Moreover, the record indicates no consistent recognition of the Brandywine or a comparable geographic division, the Christina River as apportionment criteria. Quite the contrary, the 1971 apportionment plan did not use the Brandywine Creek or the Christina River as boundary lines for councilmanic districts. Under this plan, other districts besides the eighth — the third, fourth and sixth — contained portions on either side of the Brandywine or the Christina. These same three districts which spanned both sides of the Brandywine or the Christina under the 1971 apportionment plan were left intact by the 1973 ordinance.
Even more persuasive is the fact that at the time the 1971 apportionment plan was enacted, the City Council specifically rejected a plan that would have put the area that was the subject of the 1973 amendment in a councilmanic district north of the Brandywine.
Thus, the city's apportionment plan as it now stands reflects no discernible policy on the part of the city council to rely on waterways as natural boundaries for the councilmanic districts. Consequently, the 18.3% deviation cannot be justified on this basis.

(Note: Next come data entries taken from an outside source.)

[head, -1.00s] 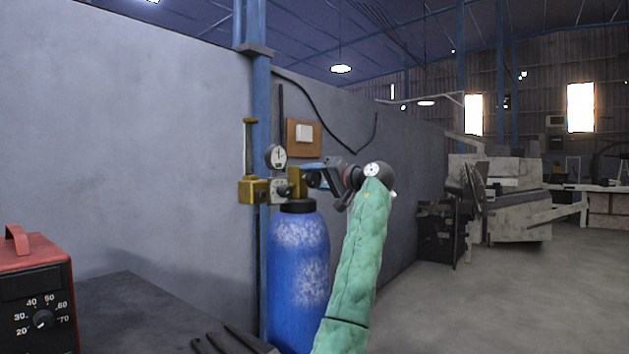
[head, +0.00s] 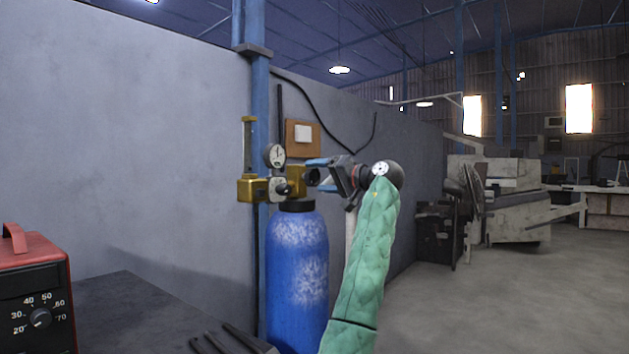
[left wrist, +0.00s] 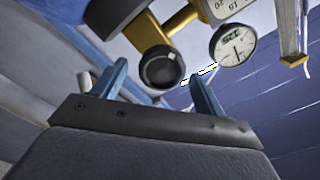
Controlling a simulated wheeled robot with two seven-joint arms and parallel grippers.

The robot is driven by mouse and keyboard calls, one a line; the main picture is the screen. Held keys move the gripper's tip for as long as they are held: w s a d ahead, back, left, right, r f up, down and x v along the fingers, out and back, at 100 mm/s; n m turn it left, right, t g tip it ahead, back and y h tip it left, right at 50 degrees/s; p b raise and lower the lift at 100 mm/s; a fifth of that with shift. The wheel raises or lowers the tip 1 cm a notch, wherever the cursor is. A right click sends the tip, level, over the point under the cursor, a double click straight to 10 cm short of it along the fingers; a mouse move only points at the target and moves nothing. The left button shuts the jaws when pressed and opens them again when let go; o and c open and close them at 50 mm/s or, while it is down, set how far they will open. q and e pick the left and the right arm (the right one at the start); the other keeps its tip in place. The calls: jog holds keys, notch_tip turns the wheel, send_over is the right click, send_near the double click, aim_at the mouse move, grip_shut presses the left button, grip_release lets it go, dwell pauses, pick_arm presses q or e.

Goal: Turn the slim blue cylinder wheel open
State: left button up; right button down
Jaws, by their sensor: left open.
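The slim blue cylinder (head: 297,265) stands upright by the blue post, with a brass valve on its dark neck. Its small black wheel (head: 312,177) is on the right side of the valve; the left wrist view shows it as a round dark knob (left wrist: 160,68). My left gripper (head: 320,175) is open at the wheel's right, with its blue fingers pointing at it. In the left wrist view the gripper (left wrist: 158,73) has the wheel's face between and beyond its fingertips. I cannot tell whether they touch. My right gripper is out of view.
A gauge (head: 275,156) and a brass regulator (head: 252,189) sit left of the valve, close to the post (head: 261,100). A red machine with a dial (head: 36,290) and a dark tabletop (head: 130,305) are at lower left. The floor at right is open.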

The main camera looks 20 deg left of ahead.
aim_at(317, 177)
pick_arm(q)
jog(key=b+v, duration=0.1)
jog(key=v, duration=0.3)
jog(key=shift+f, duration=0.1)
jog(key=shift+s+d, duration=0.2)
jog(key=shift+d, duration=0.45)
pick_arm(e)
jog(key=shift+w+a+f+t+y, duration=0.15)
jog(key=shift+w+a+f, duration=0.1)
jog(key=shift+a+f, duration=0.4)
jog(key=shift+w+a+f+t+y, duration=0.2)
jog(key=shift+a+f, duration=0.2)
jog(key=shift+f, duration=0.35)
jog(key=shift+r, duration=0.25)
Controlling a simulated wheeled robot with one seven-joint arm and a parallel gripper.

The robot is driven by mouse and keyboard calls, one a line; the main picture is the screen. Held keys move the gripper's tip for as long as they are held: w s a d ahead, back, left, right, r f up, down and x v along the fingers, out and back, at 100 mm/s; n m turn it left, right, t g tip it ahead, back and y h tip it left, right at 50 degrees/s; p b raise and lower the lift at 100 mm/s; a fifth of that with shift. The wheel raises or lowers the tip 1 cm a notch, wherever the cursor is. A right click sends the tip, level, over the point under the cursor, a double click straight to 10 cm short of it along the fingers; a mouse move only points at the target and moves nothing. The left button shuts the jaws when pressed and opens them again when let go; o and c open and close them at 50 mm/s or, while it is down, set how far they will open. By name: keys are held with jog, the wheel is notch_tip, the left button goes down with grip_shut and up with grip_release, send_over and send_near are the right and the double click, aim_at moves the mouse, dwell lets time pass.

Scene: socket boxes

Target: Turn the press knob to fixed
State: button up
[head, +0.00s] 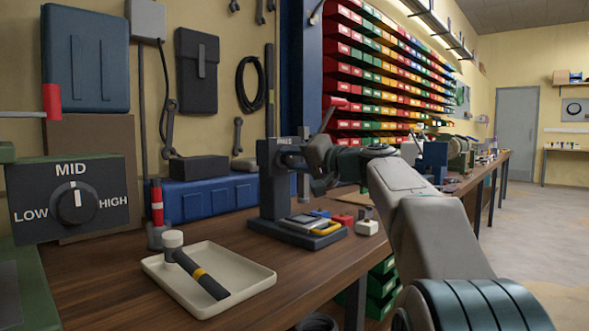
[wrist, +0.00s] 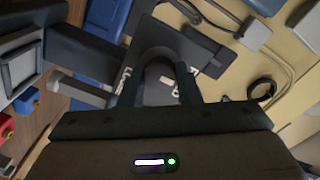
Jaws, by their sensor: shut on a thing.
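The dark press (head: 274,190) stands on the wooden bench, with a pale label at its head that is too small to read surely. My gripper (head: 318,168) reaches the press head from the right. In the wrist view my gripper (wrist: 158,92) has one finger on each side of the dark round press knob (wrist: 158,72) and is shut on it. Pale letters show beside the fingers on the panel but are partly hidden. In the head view my gripper hides the knob.
A separate dial (head: 74,202) at the left reads LOW, MID and HIGH, its pointer at MID. A cream tray (head: 262,279) holding a mallet (head: 201,274) lies in front of the press. A blue case (head: 212,198) stands behind. Small coloured blocks sit near the press base.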

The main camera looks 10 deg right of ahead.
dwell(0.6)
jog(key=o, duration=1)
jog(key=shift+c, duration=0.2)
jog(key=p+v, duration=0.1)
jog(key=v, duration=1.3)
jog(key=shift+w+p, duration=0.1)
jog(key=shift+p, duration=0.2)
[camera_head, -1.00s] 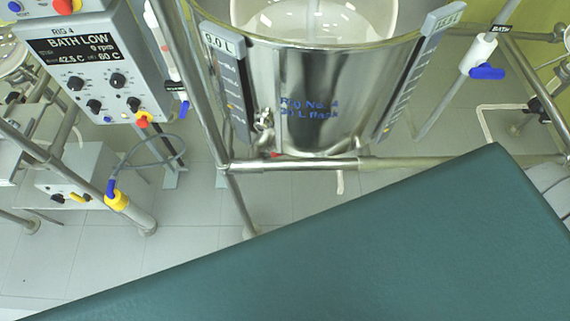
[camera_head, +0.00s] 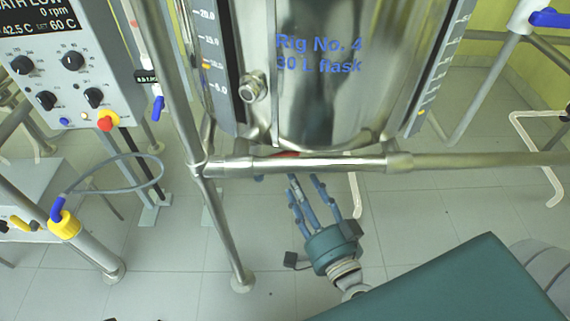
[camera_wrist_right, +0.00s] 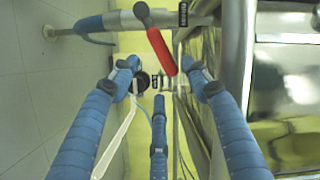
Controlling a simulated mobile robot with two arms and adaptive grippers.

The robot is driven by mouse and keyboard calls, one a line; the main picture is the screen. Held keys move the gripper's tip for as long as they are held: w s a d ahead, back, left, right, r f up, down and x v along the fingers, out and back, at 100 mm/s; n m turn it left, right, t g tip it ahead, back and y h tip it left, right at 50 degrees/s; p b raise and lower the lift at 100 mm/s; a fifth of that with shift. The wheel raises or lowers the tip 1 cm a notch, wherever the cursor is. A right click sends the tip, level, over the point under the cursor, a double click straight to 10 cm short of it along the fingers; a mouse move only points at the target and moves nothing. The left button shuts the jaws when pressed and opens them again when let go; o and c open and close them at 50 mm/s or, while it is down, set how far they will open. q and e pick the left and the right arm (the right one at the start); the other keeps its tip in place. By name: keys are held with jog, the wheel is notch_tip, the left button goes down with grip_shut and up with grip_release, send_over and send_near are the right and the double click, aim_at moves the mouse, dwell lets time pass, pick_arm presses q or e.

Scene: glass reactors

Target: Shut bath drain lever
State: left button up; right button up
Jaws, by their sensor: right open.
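The steel bath vessel (camera_head: 320,95), marked "Rig No. 4 30 L flask", stands behind a metal rail. A small red part (camera_head: 288,154) shows at its base, mostly hidden by the rail. In the right wrist view a red lever (camera_wrist_right: 161,52) hangs slanting from a valve on a horizontal pipe beside the steel wall. My right gripper (camera_head: 301,188) is below the rail, under the vessel's front, with its blue fingers pointing up. My left gripper is out of view.
The horizontal rail (camera_head: 290,164) and an upright post (camera_head: 173,80) frame the vessel's front and left. A control box (camera_head: 70,75) hangs at left. A blue-handled valve (camera_head: 546,18) is at upper right. Floor below the rail is largely open.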

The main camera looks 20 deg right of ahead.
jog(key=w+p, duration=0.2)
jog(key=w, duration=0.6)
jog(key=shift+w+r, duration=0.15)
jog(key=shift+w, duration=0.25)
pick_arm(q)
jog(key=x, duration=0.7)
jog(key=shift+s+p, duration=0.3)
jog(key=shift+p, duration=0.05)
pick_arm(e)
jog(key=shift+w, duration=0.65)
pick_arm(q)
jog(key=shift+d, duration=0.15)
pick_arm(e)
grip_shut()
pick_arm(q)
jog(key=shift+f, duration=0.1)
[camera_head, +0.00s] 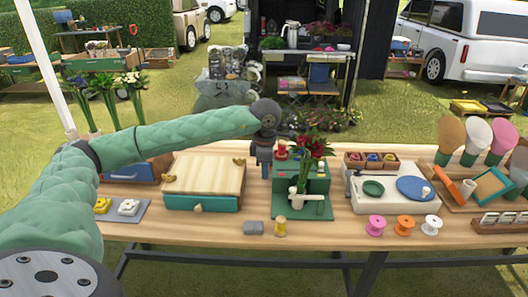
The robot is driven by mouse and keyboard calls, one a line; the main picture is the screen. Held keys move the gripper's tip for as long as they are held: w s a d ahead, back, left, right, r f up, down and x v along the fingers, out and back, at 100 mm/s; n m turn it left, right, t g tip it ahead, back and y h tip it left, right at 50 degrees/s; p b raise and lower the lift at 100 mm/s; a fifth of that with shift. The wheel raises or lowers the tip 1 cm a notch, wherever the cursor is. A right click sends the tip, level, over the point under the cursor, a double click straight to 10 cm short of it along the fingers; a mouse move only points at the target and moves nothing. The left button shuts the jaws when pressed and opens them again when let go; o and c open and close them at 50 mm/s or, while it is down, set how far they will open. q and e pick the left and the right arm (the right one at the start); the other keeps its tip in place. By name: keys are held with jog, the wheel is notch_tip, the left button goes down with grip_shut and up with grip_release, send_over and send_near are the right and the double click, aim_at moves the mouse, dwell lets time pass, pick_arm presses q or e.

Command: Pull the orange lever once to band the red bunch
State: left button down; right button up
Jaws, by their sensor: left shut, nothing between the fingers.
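The red bunch (313,147), red flowers with green stems, stands upright at the green banding machine (318,186) in the middle of the table. A pale clamp-like part (304,196) is at the front of the machine, around or beside the stems; I cannot tell which. A small red part (281,150) sits at the machine's upper left. I cannot make out an orange lever clearly on it. My left gripper (264,172) points down at the machine's left side, shut and empty. I cannot tell whether it touches the machine. My right gripper is out of view.
A wooden box with a teal drawer (205,181) stands left of the machine. Pink, orange and white spools (404,225), a pale board with a blue plate (414,188) and wrapped cones (474,138) are right.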

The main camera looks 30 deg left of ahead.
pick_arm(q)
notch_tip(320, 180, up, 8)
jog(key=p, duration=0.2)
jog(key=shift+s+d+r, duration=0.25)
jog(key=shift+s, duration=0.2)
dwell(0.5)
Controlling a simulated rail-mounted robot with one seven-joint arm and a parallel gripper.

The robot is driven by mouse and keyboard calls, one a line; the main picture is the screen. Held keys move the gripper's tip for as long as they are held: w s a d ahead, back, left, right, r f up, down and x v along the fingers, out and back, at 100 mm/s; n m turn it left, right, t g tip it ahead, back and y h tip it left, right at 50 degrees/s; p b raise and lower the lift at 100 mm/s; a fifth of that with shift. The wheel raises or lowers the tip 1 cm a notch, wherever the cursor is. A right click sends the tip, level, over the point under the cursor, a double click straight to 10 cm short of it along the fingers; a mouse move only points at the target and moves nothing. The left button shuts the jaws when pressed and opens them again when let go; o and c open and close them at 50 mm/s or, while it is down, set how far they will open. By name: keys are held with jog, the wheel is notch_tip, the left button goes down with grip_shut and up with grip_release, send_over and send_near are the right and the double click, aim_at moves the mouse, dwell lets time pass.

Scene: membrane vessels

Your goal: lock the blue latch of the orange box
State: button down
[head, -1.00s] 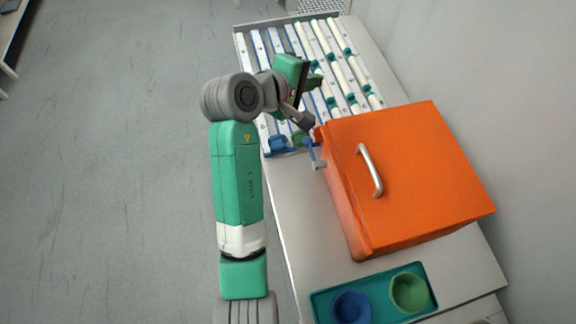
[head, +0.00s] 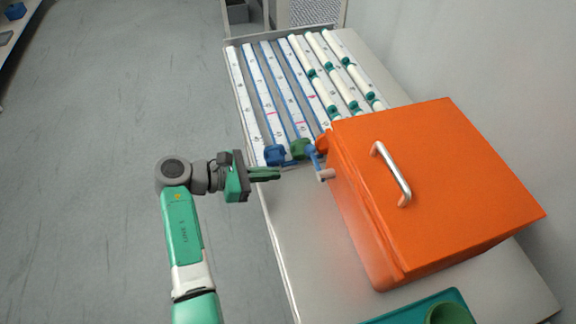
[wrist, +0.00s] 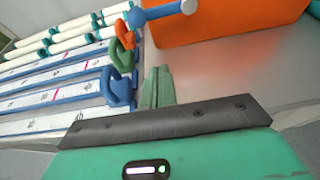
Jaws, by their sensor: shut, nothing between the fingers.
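The orange box (head: 430,190) stands closed on the table, with a silver handle (head: 391,174) on its lid. Its blue latch (head: 316,160) is a small lever on the box's left side, near the far corner, with a pale knob (head: 326,175). In the wrist view the latch (wrist: 162,11) shows at the top, in front of the orange box (wrist: 220,25). My gripper (head: 279,174) is shut and empty, pointing right over the table's left edge. It is left of the latch and apart from it. In the wrist view its fingertips (wrist: 160,72) are below the latch.
A blue clip (head: 275,155), a green clip (head: 300,149) and an orange one (wrist: 124,35) sit at the near ends of the vessel rows, close to my fingers. A teal tray (head: 420,308) with a green bowl (head: 450,314) is in front. The table's left front strip is clear.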

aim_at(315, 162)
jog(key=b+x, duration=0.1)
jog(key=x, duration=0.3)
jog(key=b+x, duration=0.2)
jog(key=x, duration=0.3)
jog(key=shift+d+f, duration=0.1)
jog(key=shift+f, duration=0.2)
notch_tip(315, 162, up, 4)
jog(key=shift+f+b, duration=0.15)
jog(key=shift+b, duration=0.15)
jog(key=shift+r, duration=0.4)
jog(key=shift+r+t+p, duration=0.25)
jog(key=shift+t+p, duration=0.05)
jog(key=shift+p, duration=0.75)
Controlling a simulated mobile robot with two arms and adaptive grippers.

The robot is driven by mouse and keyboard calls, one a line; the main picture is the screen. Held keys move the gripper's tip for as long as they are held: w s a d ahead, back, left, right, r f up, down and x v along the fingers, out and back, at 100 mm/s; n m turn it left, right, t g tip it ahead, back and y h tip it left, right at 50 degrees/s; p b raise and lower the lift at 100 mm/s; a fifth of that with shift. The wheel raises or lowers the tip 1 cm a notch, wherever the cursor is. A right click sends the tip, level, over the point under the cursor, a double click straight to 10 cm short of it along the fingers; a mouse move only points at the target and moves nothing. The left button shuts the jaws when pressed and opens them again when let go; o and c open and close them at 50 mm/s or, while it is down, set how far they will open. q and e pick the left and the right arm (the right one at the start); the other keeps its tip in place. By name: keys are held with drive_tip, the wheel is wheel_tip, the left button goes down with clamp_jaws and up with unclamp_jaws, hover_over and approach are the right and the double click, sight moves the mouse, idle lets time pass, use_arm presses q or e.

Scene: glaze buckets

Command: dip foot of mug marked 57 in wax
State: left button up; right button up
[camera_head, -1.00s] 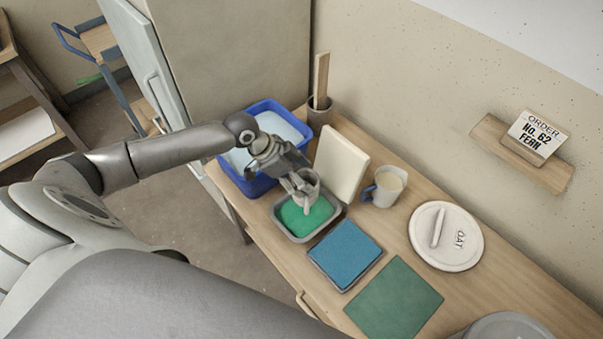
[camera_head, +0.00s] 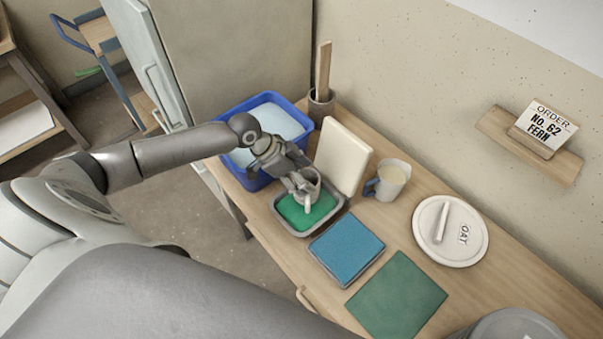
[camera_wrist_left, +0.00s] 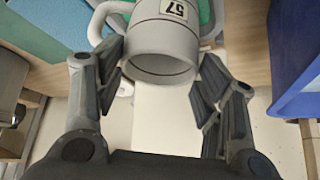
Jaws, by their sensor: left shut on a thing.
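The pale grey mug marked 57 (camera_wrist_left: 165,45) is gripped by my left gripper (camera_wrist_left: 160,85), with a finger on each side of it. The number plate reads upside down in the left wrist view, and the mug's handle is on the left. In the head view, the mug (camera_head: 309,184) and my left gripper (camera_head: 300,184) are over a grey tray (camera_head: 339,207) with a green surface (camera_head: 300,214) inside. I cannot tell whether the mug touches the green surface. My right gripper is not in view.
A blue basin (camera_head: 243,178) of pale liquid stands behind the left gripper. A cream board (camera_head: 341,158), a blue-handled jug (camera_head: 389,181), a blue pad (camera_head: 346,248), a green mat (camera_head: 397,296) and a white OAT lid (camera_head: 430,225) crowd the bench.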

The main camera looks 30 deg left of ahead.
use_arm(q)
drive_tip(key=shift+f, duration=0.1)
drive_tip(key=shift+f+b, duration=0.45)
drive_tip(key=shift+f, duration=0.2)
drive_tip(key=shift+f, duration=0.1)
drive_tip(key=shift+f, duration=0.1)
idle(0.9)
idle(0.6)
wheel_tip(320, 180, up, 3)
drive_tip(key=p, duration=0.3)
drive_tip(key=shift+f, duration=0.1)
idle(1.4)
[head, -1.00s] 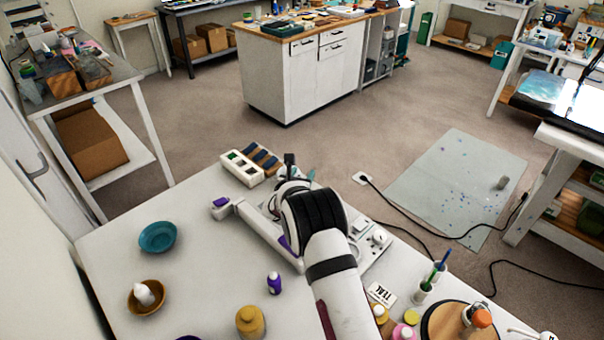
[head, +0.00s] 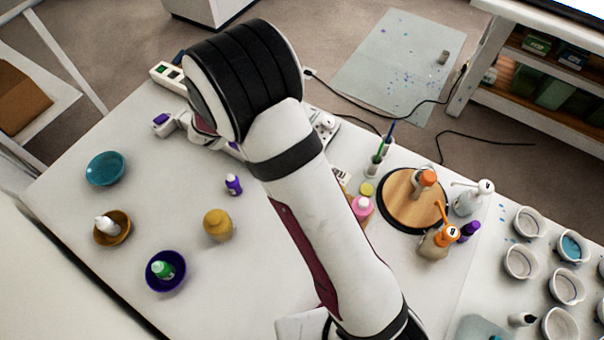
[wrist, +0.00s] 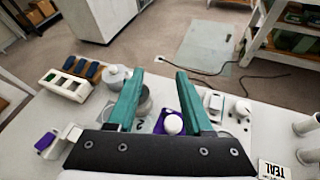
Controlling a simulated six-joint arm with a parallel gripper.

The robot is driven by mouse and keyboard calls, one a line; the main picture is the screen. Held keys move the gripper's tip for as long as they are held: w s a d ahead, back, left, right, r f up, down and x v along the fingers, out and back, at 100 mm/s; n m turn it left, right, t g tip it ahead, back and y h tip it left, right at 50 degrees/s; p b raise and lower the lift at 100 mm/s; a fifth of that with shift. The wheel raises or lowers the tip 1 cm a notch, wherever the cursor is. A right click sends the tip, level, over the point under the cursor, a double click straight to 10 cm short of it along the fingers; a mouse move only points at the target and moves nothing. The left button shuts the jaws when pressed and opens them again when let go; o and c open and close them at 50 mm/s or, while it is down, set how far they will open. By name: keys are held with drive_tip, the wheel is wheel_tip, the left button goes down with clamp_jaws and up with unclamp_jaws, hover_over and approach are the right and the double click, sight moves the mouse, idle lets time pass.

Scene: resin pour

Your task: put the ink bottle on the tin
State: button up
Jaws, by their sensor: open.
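My gripper (wrist: 158,100) is open in the wrist view, its two teal fingers spread and pointing away over the table. Between the fingers, lower down, is a purple square-edged thing with a round white top (wrist: 172,124); it may be the ink bottle, but I cannot tell for sure. A grey round metal container (wrist: 144,104), perhaps the tin, is partly hidden behind the left finger. A grey lidded pot (wrist: 115,76) stands just beyond that finger. Nothing is seen held. In the head view, my arm hides the gripper and this part of the table.
A white rack with dark blocks (wrist: 72,82) is at left. In the head view, a small purple bottle (head: 233,185), a mustard jar (head: 217,224) and bowls, including a teal one (head: 105,168), stand left of my arm. Pump bottles and several cups (head: 521,261) crowd the right.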

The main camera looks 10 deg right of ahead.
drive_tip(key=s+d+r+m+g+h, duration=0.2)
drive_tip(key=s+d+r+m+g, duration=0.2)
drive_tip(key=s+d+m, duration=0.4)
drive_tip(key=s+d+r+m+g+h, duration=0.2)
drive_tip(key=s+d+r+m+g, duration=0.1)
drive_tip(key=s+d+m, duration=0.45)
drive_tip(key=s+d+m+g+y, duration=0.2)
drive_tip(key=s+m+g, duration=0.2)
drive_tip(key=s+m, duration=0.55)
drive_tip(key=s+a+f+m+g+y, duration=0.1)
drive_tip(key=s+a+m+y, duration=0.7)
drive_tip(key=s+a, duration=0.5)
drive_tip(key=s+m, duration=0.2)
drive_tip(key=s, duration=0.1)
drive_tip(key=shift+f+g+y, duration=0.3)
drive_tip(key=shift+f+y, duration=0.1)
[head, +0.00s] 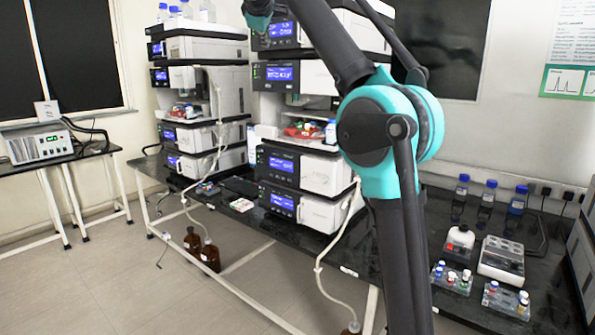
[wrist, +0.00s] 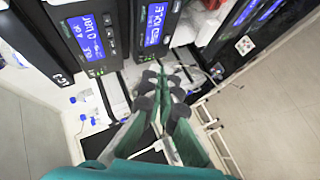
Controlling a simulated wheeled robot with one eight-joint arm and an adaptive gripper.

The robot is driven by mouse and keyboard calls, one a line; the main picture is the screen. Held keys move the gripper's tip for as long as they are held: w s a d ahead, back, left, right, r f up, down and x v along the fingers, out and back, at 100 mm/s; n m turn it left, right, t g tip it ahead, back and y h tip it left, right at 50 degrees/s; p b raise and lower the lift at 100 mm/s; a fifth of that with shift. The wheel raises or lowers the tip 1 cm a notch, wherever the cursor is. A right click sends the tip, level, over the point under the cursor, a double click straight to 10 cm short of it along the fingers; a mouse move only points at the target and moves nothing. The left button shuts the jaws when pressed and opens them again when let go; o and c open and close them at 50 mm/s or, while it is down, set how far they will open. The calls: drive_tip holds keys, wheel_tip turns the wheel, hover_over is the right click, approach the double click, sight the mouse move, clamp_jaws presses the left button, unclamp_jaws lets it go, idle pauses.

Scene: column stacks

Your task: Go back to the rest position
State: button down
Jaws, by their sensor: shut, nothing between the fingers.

Plaintiffs also allege that Ordinance 73-074 is unconstitutional in that the amendment to the apportionment plan was racially and politically motivated. In light of the conclusion reached above that the Ordinance must fall because none of the justifications offered in support of it pass constitutional muster, the Court finds it unnecessary to decide whether concerns such as racial discrimination and the desire to bestow political advantage on particular elective officials did in fact motivate passage of the 1973 Ordinance.
In Mahan, not only did the Court hold that a 16.4% deviation in the Virginia General Assembly's election districts made out a prima facie equal protection violation, but the Court there said that deviations of that magnitude "[might] well approach tolerable limits." 410 U.S. at 329, 93 S.Ct. at 987, 35 L.Ed.2d at 333. The deviation in the case at bar is even larger than that in Mahan.